Friday Letter Disequilibrium

 Could the surplus of buyers making a mad dash to scoop up limited distressed opportunities actually emerge as a solution to the liquidity crisis?

GPs and LPs alike are familiar with the distressed debt story. Whatever you want to call it – market dislocation; mispriced assets – whole conferences dedicated to distressed debt opportunities in the US and globally are being descended upon by many an investment-hungry GP and LP.

At the recent IMN Real Estate Opportunity and Private Fund Investing Forum in New York sessions on opportunities in the debt market were jam-packed with delegates. Many were those who had already made moves in the debt arena while others were looking to see what the buzz was all about.

GPs who have sought to capitalize on the distressed debt opportunity have already directed large sums of capital to dedicated vehicles. In the past few months alone, firms such as Colony Capital, Apollo Real Estate Advisors and JER Partners have all launched real estate debt funds. Colony is believed to be targeting $2 billion (€1.3 billion) for its vehicle while Apollo is looking to raise a $1 billion debt fund targeting opportunities in Europe.

Private equity behemoth Blackstone, whose €3 billion European real estate fund has yet to have a final close, is also expected to go into debt in a big way.

But with a giant wave of capital pursuing what many industry practitioners perceive as too few opportunities, investors may find themselves hitting a roadblock in sourcing opportunities in a market saturated with eager buyers.

The disequilibrium arises from a number of factors. One GP told PERE this week that the number of fund managers trying to enter the distressed debt space far outnumber the availability of debt opportunities. The deep discounts expected by many fund managers may not play out as expected, he said.

The GP asserted that he failed to “see that much distress out there.” Rather than the property assets themselves being “distressed,” he said, what we are actually seeing are “distressed holders of debt.”
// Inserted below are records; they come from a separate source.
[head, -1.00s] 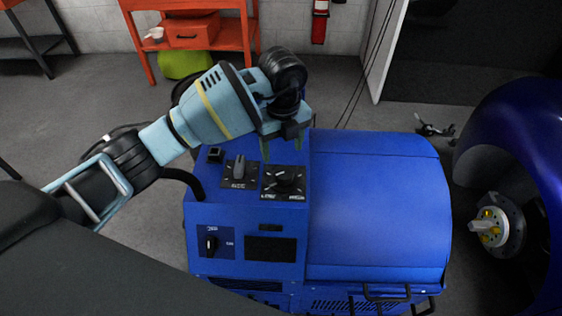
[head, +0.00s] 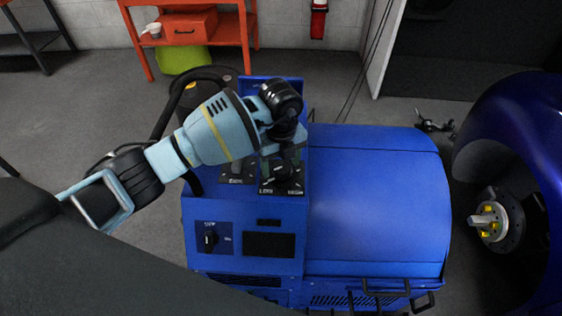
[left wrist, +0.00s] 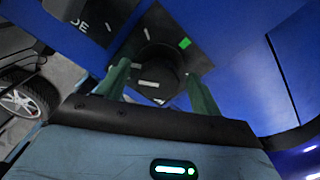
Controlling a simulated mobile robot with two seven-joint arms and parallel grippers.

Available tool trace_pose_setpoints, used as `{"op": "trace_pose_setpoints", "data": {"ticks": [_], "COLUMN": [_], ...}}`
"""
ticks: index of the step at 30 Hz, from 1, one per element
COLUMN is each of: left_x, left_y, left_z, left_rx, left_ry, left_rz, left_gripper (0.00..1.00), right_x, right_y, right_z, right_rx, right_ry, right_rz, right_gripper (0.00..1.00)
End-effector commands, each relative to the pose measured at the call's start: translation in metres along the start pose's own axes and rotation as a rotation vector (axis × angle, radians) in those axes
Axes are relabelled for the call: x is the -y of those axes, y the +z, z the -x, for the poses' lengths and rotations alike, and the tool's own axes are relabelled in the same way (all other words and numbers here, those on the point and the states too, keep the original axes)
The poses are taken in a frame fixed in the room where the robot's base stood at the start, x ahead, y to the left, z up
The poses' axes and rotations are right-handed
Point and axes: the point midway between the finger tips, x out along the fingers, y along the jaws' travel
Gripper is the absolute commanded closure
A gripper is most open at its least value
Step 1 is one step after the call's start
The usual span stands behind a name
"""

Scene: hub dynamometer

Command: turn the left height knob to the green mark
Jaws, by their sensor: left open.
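A black round knob (left wrist: 158,68) sits on a dark dial plate with white marks, and a green mark (left wrist: 185,43) shows on the plate at its upper right in the left wrist view. In the head view the knob (head: 284,174) is partly hidden under my left gripper (head: 285,160). My left gripper (left wrist: 160,86) is open, one green finger on each side of the knob. I cannot tell whether the fingers touch it. My right gripper is not in view.
The dial is on the blue machine's console (head: 205,265). A second dial plate (head: 238,172) lies just left of it, partly covered by my arm. A small switch (head: 209,239) and a dark screen (head: 269,245) are nearer. A blue wheel arch (head: 525,125) stands at the right.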

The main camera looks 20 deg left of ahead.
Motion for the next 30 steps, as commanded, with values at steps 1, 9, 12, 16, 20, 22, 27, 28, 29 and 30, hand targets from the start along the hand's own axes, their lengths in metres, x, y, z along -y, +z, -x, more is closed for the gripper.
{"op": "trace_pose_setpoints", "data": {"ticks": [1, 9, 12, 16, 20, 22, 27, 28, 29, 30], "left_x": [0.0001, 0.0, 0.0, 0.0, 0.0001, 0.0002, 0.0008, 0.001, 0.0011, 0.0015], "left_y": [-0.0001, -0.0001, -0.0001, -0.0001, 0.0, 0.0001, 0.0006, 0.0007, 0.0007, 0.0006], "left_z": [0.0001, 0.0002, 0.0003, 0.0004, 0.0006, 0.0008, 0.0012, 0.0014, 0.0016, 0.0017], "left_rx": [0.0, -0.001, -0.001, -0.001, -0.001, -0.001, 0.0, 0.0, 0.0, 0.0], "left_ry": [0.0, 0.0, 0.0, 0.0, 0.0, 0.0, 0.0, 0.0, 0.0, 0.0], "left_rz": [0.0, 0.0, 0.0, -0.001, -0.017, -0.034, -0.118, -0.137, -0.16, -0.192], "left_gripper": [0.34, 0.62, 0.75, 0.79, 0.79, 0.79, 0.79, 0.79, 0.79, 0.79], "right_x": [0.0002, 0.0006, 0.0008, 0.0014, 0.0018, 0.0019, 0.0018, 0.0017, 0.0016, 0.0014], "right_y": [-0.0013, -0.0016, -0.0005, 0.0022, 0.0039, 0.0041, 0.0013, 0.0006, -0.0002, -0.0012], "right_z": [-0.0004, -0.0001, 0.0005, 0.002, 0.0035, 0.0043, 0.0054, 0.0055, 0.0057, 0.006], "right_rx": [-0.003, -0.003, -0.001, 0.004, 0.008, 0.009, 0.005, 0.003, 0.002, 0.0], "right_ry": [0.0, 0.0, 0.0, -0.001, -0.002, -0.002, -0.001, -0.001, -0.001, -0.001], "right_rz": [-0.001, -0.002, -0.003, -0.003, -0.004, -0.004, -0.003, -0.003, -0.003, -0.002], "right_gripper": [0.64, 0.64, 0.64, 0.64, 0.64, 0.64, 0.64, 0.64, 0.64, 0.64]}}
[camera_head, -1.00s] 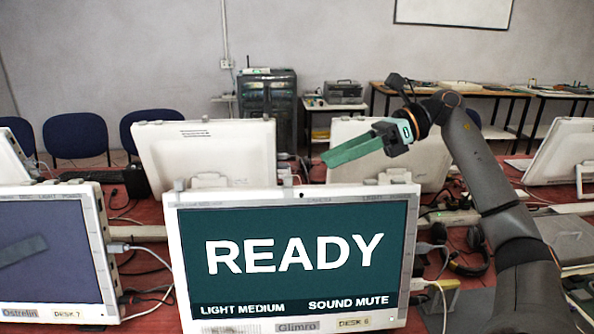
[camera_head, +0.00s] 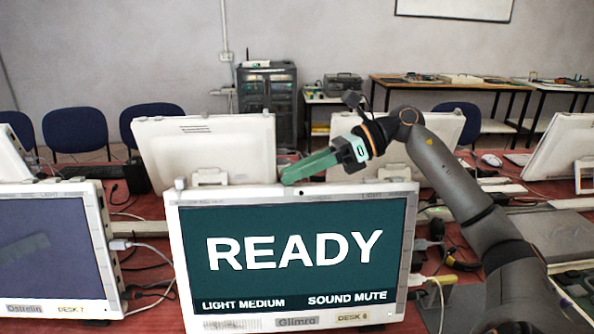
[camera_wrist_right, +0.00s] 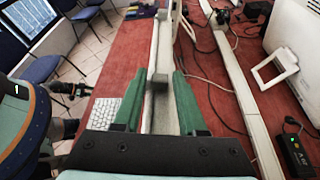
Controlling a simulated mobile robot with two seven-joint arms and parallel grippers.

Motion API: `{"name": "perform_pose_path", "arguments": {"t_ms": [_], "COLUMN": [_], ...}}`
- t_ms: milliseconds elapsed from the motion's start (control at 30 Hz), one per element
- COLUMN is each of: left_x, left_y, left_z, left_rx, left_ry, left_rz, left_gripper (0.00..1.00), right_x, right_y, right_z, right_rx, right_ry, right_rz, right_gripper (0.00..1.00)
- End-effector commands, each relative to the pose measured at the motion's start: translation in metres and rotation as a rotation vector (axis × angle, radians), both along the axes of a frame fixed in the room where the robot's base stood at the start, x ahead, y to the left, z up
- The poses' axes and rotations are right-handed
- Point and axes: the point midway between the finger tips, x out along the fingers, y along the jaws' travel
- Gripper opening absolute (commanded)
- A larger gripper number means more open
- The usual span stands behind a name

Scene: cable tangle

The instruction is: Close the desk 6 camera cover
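The desk 6 monitor (camera_head: 295,321) stands in the front centre, its lit screen reading READY. A small dark camera spot shows in the middle of its top bezel. I cannot make out the cover's position in the head view, where my fingertips are close behind this spot. My right gripper (camera_head: 286,178), with long green fingers, points left and down just above the monitor's top edge. In the right wrist view the gripper (camera_wrist_right: 159,74) is open, and a small grey block (camera_wrist_right: 158,79) on a pale strip lies between the fingertips; it may be the cover. My left gripper is out of view.
The desk 7 monitor (camera_head: 105,262) stands to the left. White monitors seen from behind (camera_head: 215,150) stand in the row beyond. Cables lie on the red desk between the rows. A keyboard (camera_wrist_right: 103,112) shows in the right wrist view.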

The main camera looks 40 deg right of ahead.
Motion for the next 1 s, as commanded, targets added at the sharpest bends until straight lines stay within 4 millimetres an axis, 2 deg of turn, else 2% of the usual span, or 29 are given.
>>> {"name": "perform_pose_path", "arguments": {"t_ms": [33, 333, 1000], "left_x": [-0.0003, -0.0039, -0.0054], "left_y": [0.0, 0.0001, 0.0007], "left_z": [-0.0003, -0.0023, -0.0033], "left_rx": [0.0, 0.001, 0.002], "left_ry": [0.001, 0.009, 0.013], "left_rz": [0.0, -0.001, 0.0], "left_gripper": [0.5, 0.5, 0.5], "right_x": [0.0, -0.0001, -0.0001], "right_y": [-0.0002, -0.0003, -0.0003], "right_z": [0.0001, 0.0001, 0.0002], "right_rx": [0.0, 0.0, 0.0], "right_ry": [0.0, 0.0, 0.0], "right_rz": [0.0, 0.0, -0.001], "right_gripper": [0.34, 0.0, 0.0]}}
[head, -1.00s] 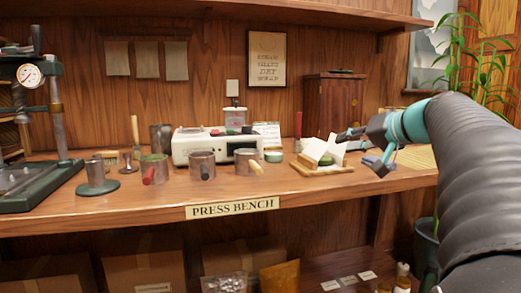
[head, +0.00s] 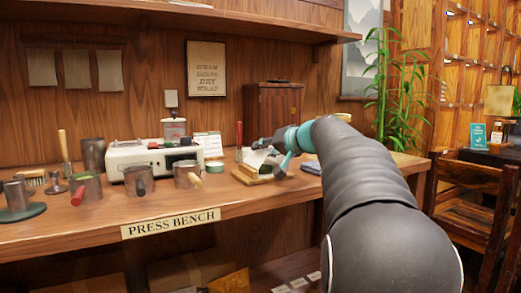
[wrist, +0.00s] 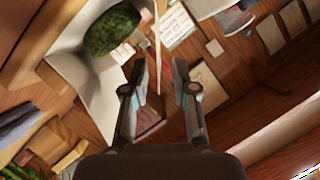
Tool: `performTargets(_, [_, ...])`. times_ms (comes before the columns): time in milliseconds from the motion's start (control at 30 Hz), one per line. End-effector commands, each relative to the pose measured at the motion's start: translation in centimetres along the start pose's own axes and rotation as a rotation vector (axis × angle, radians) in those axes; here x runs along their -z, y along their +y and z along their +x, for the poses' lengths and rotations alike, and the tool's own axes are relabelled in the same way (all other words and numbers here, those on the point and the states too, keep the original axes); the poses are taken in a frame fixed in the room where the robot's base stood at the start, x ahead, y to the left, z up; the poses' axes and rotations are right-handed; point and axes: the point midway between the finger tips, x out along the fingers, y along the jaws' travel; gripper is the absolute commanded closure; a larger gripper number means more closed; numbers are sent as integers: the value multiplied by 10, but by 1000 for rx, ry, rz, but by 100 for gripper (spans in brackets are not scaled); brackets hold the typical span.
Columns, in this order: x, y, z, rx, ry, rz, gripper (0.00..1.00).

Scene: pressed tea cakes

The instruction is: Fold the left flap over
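The dark green tea cake (wrist: 113,30) lies on white wrapping paper (wrist: 68,68) in the wrist view. In the head view the paper (head: 257,159) shows as a raised white flap over a wooden board (head: 246,177) on the bench. In the head view my gripper (head: 262,146) is just behind and above the raised flap. My arm and gripper hide part of the paper and most of the cake there.
A white scale (head: 150,160) and metal moulds (head: 187,174) with handles stand left of the board. A wooden cabinet (head: 272,108) stands behind, a blue cloth (head: 311,167) lies right. A chair (head: 480,200) and plant (head: 395,95) are further right.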

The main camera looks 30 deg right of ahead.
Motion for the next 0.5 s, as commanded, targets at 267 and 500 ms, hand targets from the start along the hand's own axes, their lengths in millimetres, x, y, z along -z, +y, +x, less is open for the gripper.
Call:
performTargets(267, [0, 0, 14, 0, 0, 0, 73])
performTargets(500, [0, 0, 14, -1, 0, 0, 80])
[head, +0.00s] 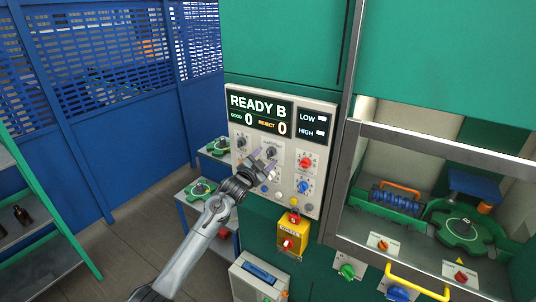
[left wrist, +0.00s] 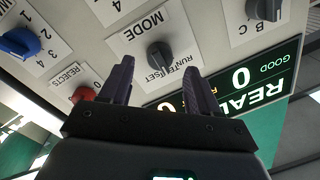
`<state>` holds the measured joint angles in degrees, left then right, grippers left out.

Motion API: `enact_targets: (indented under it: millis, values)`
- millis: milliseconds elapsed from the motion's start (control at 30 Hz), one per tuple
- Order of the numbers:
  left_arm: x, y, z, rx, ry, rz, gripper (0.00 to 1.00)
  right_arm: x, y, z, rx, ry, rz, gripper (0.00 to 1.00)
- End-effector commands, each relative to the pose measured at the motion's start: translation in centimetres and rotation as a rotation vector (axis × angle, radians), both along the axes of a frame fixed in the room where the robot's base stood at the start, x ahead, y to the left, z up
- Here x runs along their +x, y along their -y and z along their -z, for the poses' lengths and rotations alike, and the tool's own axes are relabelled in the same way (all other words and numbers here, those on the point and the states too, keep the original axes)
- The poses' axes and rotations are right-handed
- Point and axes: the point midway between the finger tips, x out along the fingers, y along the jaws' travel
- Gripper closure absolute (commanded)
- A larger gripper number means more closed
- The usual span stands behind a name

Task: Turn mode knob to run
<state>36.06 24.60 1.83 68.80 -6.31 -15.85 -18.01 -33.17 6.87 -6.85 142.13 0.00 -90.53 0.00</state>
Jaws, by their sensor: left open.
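The mode knob (left wrist: 160,56) is a dark grey knob on a white plate marked MODE, and it also shows in the head view (head: 271,152). Lettering for its positions is partly readable beside it, but I cannot tell which one it points to. My left gripper (head: 262,163) is in front of the grey control panel (head: 284,97), close to this knob. In the left wrist view its two dark fingers (left wrist: 159,72) are apart and empty. The knob appears between and beyond the fingertips; I see no contact. My right gripper is not in view.
A red knob (head: 305,162) and a blue knob (head: 304,186) sit right of the mode knob. Another dark knob (left wrist: 265,9) is on its other side. The display (head: 262,113) reads READY B. A yellow switch box (head: 292,240) juts out below the panel.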

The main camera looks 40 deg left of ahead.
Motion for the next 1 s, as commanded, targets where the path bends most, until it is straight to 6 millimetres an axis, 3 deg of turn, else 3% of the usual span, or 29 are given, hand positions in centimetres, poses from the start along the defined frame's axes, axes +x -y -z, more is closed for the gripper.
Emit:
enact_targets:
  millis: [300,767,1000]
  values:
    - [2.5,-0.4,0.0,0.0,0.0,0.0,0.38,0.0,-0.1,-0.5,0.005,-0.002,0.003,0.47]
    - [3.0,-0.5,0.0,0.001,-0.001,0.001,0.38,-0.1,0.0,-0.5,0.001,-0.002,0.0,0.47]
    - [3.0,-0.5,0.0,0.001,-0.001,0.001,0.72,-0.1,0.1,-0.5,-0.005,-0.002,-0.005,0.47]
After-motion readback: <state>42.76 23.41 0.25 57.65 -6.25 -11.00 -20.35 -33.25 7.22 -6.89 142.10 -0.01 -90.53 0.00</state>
The sentiment is echoed by one private equity real estate lawyer who told PERE that the underlying real estate assets have not eroded. Leases are being paid, he said, and if the leases are being paid then the borrowers are getting money in order to pay the debt.

There is a potential upside to the story though. With so many buyers searching for too few opportunities could we start seeing bidding wars for debt opportunities? Are we, in fact, going to start seeing discounted debt that today would sell for 60 cents on the dollar selling tomorrow for a possible 90 cents, or even on par? Indeed we are forced to ask whether the manic influx of capital chasing distress investments will inadvertently resolve the distressful liquidity problem.